The National Archives of Australia has just released the exposure draft of the new records and information management policy, that will follow on from the Digital Continuity 2020 standard.
The new policy is called Building Trust in the Public Record, and the theme is very much on integrity and accountability. While the thrust of the message may have changed, the policy is essentially the same. Implement good governance and reporting; manage all of your important information; and manage it effectively.
NAA has changed the language of the policy to put the lens on value (for the organisation and the community), and less on compliance for its own sake. This approach might meet with less resistance than DC2020 did, and it might not. If we subscribe to the idea that agencies ignored DC2020 because of how it was presented, changing things up might help. But if we think (as I do) that DC2020 failed because it really couldn’t be implemented, a new melody for the same lyrics probably won’t have much impact. We know that agencies implemented the parts of DC2020 that they could implement, particularly the governance elements. It was the technical requirements they just couldn’t address.

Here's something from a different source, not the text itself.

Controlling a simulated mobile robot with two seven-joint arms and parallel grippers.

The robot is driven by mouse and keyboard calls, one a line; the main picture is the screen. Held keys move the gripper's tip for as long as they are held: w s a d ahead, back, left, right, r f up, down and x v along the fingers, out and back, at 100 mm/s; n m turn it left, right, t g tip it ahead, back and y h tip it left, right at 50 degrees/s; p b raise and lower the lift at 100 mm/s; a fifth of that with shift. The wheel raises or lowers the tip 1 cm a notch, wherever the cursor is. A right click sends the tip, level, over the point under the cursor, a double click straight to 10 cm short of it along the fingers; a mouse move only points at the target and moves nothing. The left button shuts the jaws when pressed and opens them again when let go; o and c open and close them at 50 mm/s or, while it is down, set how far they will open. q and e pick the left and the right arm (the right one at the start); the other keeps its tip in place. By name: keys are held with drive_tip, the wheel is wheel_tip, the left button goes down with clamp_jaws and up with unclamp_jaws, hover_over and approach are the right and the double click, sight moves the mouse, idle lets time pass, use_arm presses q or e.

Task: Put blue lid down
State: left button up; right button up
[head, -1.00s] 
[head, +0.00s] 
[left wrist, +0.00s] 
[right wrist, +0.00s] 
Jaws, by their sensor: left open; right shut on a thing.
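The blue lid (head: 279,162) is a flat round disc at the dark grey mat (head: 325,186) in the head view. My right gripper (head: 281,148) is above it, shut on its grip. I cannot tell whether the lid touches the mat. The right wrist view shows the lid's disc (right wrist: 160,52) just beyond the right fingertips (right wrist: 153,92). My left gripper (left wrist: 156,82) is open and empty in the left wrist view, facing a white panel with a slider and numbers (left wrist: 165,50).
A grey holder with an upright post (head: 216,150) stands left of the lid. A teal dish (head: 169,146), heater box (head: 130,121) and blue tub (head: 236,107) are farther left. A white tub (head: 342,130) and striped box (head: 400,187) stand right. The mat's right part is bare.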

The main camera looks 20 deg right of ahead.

Fundamentally, the new policy still requires effective management of information assets (specified as records, information, and data, for absence of all doubt), across all business systems. This includes sentencing and disposition, as well as application of mandatory metadata. Traditional EDRMS can’t achieve this, and nor can EDRMS with added connections to a limited number of business systems. We developed Castlepoint to solve this issue though, and soon more solutions will be developed with this type of capability. In the era of DC2020, there simply was no technology that could do this (not until January 2019 at least, when Castlepoint launched).
This time, the NAA Policy can be successful, as the technology is now available to manage all information assets, in all systems. And when this Policy is implemented comprehensively, it will absolutely build trust in the public record.